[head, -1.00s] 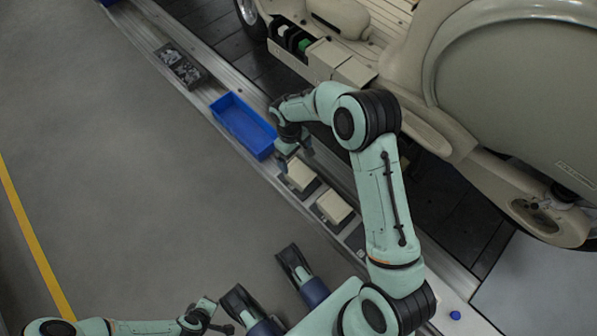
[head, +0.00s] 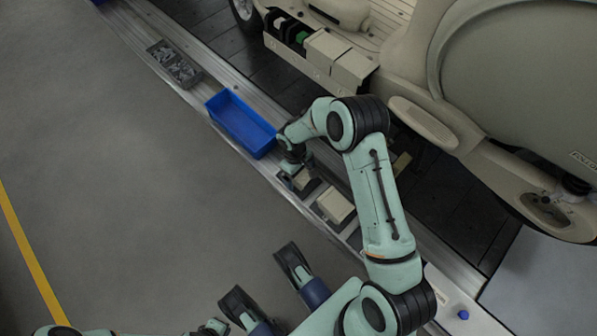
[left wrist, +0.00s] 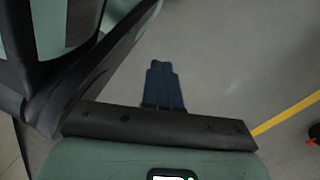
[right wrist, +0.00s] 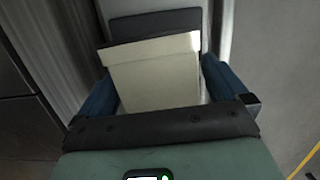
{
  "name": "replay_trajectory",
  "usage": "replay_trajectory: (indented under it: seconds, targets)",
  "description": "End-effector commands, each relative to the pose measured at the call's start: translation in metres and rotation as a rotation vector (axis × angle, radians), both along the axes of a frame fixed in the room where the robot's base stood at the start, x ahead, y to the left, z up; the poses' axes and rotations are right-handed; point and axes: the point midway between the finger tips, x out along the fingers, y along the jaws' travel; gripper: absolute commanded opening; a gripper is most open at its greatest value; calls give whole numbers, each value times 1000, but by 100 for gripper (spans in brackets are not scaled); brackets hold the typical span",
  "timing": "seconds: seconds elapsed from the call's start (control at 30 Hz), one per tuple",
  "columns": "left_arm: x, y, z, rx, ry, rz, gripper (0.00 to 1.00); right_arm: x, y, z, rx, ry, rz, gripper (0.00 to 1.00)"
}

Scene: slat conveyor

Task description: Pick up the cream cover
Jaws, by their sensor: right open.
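A cream cover (head: 303,180) sits in a dark holder on the long ledge, partly hidden under my right gripper (head: 292,169). In the right wrist view this cream cover (right wrist: 155,75) is a box-like piece between the two blue fingers of my right gripper (right wrist: 160,85). The fingers are apart, one on each side of it, and I see no clear grip. A second cream cover (head: 336,205) sits beside it, nearer the bottom right. My left gripper (left wrist: 163,82) shows its blue fingers close together over bare floor, with nothing between them.
A blue bin (head: 222,117) stands on the ledge just up-left of my right gripper. A grey tray of small parts (head: 174,63) lies farther along. A beige vehicle (head: 520,80) stands on the dark slats (head: 440,205). The grey floor (head: 120,190) at left is clear.

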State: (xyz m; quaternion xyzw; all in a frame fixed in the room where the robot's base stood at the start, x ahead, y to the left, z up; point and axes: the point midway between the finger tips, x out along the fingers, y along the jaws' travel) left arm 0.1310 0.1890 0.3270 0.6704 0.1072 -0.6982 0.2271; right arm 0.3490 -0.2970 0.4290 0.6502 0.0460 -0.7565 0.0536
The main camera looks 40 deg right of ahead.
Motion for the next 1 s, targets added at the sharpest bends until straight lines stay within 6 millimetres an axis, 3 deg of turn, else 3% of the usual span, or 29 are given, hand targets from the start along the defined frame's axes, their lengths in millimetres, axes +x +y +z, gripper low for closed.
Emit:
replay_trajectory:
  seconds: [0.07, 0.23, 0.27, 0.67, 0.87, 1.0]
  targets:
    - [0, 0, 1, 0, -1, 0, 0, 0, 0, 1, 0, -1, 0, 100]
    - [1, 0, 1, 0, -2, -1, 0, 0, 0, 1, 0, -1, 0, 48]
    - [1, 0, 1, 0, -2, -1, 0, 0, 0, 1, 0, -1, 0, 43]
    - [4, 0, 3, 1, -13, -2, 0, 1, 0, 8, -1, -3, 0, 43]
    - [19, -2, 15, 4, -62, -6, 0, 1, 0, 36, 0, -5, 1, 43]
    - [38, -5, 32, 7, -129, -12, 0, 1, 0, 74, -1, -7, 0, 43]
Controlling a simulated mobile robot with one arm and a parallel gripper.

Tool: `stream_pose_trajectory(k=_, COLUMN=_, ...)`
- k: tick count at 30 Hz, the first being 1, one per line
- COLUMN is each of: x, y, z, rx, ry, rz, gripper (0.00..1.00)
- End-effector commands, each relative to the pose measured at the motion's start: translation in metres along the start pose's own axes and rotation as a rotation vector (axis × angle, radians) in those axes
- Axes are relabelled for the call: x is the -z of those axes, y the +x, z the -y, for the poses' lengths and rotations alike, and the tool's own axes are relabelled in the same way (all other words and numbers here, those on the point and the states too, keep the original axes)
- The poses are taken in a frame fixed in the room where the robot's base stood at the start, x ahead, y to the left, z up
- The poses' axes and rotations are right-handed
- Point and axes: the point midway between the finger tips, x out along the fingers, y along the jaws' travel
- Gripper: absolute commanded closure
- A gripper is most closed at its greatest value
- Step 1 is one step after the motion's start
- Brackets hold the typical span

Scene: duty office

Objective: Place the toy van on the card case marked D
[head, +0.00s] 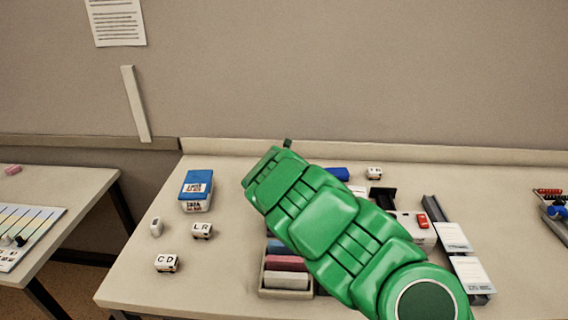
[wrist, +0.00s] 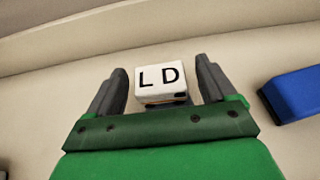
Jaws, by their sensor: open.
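A small white boxy block lettered L D (wrist: 161,84), with dark parts underneath, stands between the fingers of my gripper (wrist: 161,66) in the wrist view. The fingers are open, with a gap on each side of it. It looks like a toy van, but I cannot be sure. In the head view my gripper (head: 287,143) is at the back of the table, and my green hand hides this block. Similar white blocks there are lettered C D (head: 167,263) and L R (head: 202,231). I cannot make out which thing is the card case marked D.
A blue-lidded box (head: 196,190) stands at the table's left. A blue object (head: 337,174) lies right of my gripper, also in the wrist view (wrist: 296,93). Another small white block (head: 374,173) is farther right. A tray (head: 286,293) and a dark rail with white cards (head: 453,237) are nearer.

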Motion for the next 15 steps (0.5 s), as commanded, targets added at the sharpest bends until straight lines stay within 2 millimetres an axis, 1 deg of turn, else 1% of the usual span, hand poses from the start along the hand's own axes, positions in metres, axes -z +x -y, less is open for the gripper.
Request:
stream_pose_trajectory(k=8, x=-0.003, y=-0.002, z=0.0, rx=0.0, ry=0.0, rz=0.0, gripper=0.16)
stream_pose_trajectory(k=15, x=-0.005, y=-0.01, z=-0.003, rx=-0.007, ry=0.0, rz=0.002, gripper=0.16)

:: SHORT TASK ::
In the copy, include no pictures; restate the listing above exactly.

:: EXERCISE OUTPUT ::
[head, -1.00s] 
[head, +0.00s] 
[left wrist, +0.00s] 
[right wrist, +0.00s] 
{
  "name": "replay_trajectory",
  "usage": "replay_trajectory: (indented under it: seconds, targets)",
  "description": "End-effector commands, each relative to the pose measured at the call's start: translation in metres and rotation as a rotation vector (axis × angle, radians), both along the axes of a frame fixed in the room where the robot's base stood at the start, x ahead, y to the left, z up; the poses' axes and rotations are right-handed; point and axes: the point midway between the finger tips, x out along the fingers, y along the jaws' travel; gripper: absolute commanded opening; a gripper is most open at its greatest value; calls give whole numbers, each value times 1000, but by 100 for gripper (spans in brackets are not scaled); brackets hold the typical span",
  "timing": "seconds: seconds elapsed from the call's start (control at 30 Hz), one per tuple",
  "columns": "left_arm: x, y, z, rx, ry, rz, gripper (0.00 to 1.00); right_arm: x, y, z, rx, ry, rz, gripper (0.00 to 1.00)"
}

Scene: slat conveyor

Task description: Pick up the cream cover
Jaws, by their sensor: right open.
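A cream cover (head: 303,180) sits in a dark holder on the long ledge, partly hidden under my right gripper (head: 292,169). In the right wrist view this cream cover (right wrist: 155,75) is a box-like piece between the two blue fingers of my right gripper (right wrist: 160,85). The fingers are apart, one on each side of it, and I see no clear grip. A second cream cover (head: 336,205) sits beside it, nearer the bottom right. My left gripper (left wrist: 163,82) shows its blue fingers close together over bare floor, with nothing between them.
A blue bin (head: 222,117) stands on the ledge just up-left of my right gripper. A grey tray of small parts (head: 174,63) lies farther along. A beige vehicle (head: 520,80) stands on the dark slats (head: 440,205). The grey floor (head: 120,190) at left is clear.

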State: (xyz m; quaternion xyzw; all in a frame fixed in the room where the robot's base stood at the start, x ahead, y to the left, z up; point and axes: the point midway between the finger tips, x out along the fingers, y along the jaws' travel) left arm 0.1310 0.1890 0.3270 0.6704 0.1072 -0.6982 0.2271; right arm 0.3490 -0.2970 0.4290 0.6502 0.0460 -0.7565 0.0536
The main camera looks 40 deg right of ahead.
Motion for the next 1 s, targets added at the sharpest bends until straight lines stay within 6 millimetres an axis, 3 deg of turn, else 3% of the usual span, or 29 are given, hand targets from the start along the defined frame's axes, their lengths in millimetres, axes +x +y +z, gripper low for closed.
Emit:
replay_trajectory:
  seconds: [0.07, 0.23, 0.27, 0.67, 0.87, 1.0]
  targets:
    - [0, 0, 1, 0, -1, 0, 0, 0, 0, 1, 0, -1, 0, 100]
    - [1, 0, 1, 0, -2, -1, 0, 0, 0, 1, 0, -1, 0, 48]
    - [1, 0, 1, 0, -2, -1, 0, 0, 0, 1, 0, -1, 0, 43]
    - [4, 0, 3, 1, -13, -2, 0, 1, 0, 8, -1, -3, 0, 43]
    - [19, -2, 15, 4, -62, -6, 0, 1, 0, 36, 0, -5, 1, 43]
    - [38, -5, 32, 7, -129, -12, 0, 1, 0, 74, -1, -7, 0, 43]
Controlling a simulated mobile robot with one arm and a parallel gripper.

Tool: `stream_pose_trajectory(k=_, COLUMN=_, ...)`
- k: tick count at 30 Hz, the first being 1, one per line
- COLUMN is each of: x, y, z, rx, ry, rz, gripper (0.00..1.00)
- End-effector commands, each relative to the pose measured at the motion's start: translation in metres along the start pose's own axes and rotation as a rotation vector (axis × angle, radians) in those axes
- Axes are relabelled for the call: x is the -z of those axes, y the +x, z the -y, for the poses' lengths and rotations alike, and the tool's own axes are relabelled in the same way (all other words and numbers here, those on the point and the states too, keep the original axes)
- The poses are taken in a frame fixed in the room where the robot's base stood at the start, x ahead, y to the left, z up
- The poses' axes and rotations are right-handed
- Point and axes: the point midway between the finger tips, x out along the fingers, y along the jaws' travel
- Gripper: absolute commanded closure
- A gripper is most closed at its greatest value
- Step 1 is one step after the motion's start
- Brackets hold the typical span

Scene: duty office

Objective: Place the toy van on the card case marked D
[head, +0.00s] 
[wrist, +0.00s] 
Jaws, by their sensor: open.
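A small white boxy block lettered L D (wrist: 161,84), with dark parts underneath, stands between the fingers of my gripper (wrist: 161,66) in the wrist view. The fingers are open, with a gap on each side of it. It looks like a toy van, but I cannot be sure. In the head view my gripper (head: 287,143) is at the back of the table, and my green hand hides this block. Similar white blocks there are lettered C D (head: 167,263) and L R (head: 202,231). I cannot make out which thing is the card case marked D.
A blue-lidded box (head: 196,190) stands at the table's left. A blue object (head: 337,174) lies right of my gripper, also in the wrist view (wrist: 296,93). Another small white block (head: 374,173) is farther right. A tray (head: 286,293) and a dark rail with white cards (head: 453,237) are nearer.

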Motion for the next 15 steps (0.5 s), as commanded, targets added at the sharpest bends until straight lines stay within 2 millimetres an axis, 1 deg of turn, else 1% of the usual span, hand poses from the start along the hand's own axes, positions in metres, axes -z +x -y, less is open for the gripper.
Request:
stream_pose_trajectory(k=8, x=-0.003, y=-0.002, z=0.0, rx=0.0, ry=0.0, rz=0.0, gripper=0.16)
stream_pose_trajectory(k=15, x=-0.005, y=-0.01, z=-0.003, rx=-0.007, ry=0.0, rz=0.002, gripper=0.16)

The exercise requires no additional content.